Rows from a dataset
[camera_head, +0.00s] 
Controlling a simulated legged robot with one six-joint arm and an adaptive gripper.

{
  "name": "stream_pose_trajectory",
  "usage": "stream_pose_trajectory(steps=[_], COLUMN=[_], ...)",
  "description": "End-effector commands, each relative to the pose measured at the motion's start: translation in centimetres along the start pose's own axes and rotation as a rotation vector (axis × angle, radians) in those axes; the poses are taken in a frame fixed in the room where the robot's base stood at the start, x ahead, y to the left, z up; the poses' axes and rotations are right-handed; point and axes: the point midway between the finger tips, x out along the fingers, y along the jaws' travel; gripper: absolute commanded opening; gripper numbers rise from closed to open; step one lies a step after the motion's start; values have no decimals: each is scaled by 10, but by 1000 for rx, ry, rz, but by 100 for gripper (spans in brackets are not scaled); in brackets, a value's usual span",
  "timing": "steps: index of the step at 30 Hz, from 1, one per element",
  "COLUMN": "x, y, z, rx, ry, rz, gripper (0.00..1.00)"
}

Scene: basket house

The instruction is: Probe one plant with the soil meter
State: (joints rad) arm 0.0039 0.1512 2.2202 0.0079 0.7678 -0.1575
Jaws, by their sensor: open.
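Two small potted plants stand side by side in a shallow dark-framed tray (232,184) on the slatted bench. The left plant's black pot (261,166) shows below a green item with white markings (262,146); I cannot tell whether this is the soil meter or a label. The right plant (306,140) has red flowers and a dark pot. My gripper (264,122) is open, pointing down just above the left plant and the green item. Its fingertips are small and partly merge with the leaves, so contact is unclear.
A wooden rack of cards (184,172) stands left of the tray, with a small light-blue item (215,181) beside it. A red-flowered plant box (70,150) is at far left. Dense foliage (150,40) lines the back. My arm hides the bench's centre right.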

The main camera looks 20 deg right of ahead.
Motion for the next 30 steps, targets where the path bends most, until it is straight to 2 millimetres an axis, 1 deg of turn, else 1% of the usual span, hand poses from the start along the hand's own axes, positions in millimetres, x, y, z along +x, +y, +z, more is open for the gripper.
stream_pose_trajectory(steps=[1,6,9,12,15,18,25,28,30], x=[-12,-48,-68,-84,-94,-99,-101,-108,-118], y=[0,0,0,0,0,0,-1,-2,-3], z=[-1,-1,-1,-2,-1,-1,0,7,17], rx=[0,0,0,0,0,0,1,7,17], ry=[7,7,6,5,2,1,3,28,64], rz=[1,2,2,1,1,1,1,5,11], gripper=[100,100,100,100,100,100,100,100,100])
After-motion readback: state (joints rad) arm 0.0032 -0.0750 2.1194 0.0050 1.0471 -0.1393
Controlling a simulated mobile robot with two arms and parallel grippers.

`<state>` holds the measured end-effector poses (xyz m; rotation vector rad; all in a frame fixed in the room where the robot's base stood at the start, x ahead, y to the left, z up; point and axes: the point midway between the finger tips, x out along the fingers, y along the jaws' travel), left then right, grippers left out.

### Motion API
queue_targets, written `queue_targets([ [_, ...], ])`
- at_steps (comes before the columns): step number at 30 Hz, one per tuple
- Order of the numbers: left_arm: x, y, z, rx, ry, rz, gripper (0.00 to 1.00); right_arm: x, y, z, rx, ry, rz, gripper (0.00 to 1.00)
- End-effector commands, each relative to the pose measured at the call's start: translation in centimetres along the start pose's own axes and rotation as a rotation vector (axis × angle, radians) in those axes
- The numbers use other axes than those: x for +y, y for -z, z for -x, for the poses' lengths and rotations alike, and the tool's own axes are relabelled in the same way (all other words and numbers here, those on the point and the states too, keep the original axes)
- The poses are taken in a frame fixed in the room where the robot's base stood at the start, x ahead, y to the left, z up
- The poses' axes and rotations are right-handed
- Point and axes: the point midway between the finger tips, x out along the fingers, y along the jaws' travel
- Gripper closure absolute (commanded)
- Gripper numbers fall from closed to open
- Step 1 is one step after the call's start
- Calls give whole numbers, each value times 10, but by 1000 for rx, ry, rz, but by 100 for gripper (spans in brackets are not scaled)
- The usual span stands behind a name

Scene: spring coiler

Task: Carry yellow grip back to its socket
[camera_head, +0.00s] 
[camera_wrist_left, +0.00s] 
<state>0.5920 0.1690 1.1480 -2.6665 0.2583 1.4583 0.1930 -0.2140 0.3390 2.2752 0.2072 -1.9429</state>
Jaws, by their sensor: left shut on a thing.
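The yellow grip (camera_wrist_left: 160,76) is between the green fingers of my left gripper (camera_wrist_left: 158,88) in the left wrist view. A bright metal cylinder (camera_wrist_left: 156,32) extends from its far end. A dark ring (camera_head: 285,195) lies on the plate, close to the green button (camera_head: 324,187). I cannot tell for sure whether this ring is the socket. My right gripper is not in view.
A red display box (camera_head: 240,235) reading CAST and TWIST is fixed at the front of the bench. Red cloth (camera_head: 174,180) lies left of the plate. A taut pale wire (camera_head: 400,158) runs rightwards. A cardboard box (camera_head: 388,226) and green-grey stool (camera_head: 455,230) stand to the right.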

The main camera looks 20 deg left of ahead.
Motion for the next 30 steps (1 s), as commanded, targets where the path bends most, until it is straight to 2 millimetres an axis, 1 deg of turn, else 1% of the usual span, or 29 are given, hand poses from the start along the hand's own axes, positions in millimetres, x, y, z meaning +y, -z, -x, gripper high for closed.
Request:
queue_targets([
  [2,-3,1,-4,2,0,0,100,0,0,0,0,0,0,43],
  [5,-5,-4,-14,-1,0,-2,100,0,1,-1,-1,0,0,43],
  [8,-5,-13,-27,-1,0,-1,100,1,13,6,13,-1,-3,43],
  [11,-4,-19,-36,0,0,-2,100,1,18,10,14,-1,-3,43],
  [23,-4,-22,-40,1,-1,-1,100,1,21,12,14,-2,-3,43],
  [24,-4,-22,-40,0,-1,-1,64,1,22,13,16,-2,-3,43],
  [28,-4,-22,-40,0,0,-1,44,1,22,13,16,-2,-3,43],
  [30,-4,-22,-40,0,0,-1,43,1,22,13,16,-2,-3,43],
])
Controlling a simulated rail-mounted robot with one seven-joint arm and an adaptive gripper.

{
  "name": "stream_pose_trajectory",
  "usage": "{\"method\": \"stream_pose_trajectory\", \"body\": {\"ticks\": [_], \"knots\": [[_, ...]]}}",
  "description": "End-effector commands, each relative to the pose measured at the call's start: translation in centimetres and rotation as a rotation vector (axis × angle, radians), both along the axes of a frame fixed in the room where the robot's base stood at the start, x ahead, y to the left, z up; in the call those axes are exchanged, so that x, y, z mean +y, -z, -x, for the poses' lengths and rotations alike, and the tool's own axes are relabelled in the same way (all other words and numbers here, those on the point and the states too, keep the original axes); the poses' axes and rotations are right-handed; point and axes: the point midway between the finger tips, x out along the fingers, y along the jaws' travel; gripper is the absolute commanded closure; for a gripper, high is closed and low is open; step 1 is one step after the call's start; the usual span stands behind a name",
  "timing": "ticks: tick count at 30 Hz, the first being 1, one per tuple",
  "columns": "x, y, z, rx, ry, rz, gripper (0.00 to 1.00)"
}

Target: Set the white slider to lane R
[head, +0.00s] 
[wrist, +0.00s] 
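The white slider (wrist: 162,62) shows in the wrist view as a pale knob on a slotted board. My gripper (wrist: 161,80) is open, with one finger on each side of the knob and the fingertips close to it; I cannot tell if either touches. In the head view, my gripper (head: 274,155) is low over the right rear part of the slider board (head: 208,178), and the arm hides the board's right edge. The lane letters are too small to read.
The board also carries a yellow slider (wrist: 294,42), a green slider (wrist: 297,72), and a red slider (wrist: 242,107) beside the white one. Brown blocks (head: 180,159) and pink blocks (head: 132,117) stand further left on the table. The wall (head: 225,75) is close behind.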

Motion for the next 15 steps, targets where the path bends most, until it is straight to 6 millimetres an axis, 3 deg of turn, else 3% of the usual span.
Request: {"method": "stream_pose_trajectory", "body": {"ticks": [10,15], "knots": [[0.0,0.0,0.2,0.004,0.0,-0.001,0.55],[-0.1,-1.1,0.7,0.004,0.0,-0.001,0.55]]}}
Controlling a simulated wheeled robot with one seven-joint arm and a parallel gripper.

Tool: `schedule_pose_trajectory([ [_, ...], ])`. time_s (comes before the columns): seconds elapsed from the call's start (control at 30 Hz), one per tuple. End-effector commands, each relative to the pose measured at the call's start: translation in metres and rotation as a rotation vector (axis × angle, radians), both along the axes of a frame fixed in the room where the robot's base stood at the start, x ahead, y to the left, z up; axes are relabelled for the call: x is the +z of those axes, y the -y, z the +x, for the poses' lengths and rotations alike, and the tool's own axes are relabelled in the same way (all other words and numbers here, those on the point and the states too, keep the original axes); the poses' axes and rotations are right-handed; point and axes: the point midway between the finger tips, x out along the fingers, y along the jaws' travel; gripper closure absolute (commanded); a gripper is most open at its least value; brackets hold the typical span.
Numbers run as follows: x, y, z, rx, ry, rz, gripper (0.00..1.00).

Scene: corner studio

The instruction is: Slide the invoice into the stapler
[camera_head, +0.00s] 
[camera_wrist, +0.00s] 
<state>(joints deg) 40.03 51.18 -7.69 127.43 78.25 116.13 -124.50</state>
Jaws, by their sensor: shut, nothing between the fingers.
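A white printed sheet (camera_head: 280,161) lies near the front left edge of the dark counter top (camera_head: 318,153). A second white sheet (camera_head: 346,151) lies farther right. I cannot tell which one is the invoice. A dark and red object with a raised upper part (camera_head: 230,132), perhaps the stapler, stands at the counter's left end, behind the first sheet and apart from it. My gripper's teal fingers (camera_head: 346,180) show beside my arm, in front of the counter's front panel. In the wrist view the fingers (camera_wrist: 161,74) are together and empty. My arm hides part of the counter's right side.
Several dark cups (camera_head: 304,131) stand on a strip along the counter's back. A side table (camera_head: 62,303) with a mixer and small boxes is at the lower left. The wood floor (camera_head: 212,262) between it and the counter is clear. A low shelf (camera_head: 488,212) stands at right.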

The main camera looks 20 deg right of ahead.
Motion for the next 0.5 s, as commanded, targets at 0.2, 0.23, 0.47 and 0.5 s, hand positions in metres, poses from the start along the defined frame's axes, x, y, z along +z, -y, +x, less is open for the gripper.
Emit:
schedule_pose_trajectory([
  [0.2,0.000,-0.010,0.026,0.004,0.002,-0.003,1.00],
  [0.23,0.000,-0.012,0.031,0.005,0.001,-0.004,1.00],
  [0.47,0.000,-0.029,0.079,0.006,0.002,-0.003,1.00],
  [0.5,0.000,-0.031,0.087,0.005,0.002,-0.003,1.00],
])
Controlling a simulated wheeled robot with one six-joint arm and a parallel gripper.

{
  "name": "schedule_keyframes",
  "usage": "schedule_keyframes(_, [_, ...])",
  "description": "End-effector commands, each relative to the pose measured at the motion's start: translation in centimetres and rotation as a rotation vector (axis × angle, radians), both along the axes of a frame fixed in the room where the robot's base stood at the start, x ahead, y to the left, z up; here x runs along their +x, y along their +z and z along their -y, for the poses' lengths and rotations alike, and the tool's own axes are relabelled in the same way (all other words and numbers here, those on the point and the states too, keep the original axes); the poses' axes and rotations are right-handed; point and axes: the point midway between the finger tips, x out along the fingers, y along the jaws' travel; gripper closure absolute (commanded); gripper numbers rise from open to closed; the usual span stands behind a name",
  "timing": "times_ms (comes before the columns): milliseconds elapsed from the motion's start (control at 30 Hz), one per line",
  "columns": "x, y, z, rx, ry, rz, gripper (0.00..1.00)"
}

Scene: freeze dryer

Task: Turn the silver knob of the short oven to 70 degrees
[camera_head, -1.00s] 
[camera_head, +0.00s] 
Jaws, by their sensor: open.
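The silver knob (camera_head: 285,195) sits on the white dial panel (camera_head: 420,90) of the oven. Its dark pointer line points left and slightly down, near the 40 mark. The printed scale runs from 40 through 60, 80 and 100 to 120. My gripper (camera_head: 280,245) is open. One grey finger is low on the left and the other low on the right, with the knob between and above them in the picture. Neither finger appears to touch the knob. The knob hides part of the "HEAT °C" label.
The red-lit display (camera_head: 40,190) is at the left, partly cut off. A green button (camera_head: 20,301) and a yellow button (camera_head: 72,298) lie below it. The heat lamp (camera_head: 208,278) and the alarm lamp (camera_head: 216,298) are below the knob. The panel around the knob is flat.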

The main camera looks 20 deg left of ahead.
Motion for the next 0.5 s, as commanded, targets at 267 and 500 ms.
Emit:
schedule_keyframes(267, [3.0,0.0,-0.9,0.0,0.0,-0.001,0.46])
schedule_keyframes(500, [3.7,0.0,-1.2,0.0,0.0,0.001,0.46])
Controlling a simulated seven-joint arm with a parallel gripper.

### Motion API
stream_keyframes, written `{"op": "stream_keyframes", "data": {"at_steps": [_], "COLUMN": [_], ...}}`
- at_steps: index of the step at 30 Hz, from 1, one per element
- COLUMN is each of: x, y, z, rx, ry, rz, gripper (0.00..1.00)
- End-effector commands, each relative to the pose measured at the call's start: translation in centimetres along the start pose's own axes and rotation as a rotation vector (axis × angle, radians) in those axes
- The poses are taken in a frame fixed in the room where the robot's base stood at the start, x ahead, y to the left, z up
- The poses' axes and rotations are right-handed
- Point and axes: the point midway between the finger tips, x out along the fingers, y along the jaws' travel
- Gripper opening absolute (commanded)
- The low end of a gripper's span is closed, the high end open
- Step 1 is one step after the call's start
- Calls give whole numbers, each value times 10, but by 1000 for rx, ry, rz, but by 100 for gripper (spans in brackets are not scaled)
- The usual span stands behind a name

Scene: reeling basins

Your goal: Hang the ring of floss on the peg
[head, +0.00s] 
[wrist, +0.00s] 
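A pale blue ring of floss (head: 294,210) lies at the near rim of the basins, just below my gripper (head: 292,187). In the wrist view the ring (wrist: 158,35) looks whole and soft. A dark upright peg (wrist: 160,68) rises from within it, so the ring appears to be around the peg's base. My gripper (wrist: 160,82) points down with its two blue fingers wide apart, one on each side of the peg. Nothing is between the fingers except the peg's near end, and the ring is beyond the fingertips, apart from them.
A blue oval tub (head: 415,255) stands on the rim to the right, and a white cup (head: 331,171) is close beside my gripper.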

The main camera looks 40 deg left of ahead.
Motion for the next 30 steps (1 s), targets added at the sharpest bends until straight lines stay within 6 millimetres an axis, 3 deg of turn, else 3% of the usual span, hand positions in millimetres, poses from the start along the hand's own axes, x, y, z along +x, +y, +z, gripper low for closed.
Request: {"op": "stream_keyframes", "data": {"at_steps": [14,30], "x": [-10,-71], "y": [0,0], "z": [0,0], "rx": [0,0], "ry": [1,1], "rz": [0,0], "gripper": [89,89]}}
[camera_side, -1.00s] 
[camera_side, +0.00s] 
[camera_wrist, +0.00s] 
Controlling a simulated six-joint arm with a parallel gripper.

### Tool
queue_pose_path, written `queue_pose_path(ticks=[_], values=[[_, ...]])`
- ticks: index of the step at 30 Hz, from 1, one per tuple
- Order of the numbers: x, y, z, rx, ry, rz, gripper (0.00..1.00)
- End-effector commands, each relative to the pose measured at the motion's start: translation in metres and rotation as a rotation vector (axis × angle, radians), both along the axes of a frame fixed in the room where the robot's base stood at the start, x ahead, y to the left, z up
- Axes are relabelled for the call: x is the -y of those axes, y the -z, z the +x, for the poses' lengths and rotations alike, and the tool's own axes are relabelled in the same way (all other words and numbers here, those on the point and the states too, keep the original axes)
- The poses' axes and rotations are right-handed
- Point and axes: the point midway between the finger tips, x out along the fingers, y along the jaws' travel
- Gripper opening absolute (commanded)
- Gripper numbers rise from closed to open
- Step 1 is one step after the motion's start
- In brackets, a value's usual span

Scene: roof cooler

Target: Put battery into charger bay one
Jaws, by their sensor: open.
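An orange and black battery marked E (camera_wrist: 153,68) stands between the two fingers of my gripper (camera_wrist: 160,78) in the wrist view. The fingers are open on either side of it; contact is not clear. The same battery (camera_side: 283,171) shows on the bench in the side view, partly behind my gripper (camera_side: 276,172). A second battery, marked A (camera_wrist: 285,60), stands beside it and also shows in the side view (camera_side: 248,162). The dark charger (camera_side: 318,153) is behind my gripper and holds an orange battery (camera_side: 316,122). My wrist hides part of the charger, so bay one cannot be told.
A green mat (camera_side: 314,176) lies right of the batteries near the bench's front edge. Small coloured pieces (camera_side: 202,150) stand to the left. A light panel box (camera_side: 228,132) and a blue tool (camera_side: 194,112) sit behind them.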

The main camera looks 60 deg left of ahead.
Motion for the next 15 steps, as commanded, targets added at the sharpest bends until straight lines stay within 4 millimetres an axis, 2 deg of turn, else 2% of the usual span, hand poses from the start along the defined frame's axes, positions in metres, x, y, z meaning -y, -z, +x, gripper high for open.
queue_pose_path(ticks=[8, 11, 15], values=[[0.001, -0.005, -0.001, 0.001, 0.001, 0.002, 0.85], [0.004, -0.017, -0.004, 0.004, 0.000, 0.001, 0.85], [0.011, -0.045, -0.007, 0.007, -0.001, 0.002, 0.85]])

**Your objective:** Transcribe the lines beginning at the one that contains "[camera_side, -1.00s]" and ending at the one that contains "Target: Put battery into charger bay one", with nothing added or left out.

**Result below:**
[camera_side, -1.00s] 
[camera_side, +0.00s] 
[camera_wrist, +0.00s] 
Controlling a simulated six-joint arm with a parallel gripper.

### Tool
queue_pose_path, written `queue_pose_path(ticks=[_], values=[[_, ...]])`
- ticks: index of the step at 30 Hz, from 1, one per tuple
- Order of the numbers: x, y, z, rx, ry, rz, gripper (0.00..1.00)
- End-effector commands, each relative to the pose measured at the motion's start: translation in metres and rotation as a rotation vector (axis × angle, radians), both along the axes of a frame fixed in the room where the robot's base stood at the start, x ahead, y to the left, z up
- Axes are relabelled for the call: x is the -y of those axes, y the -z, z the +x, for the poses' lengths and rotations alike, and the tool's own axes are relabelled in the same way (all other words and numbers here, those on the point and the states too, keep the original axes)
- The poses' axes and rotations are right-handed
- Point and axes: the point midway between the finger tips, x out along the fingers, y along the jaws' travel
- Gripper opening absolute (commanded)
- Gripper numbers rise from closed to open
- Step 1 is one step after the motion's start
- In brackets, a value's usual span

Scene: roof cooler

Target: Put battery into charger bay one

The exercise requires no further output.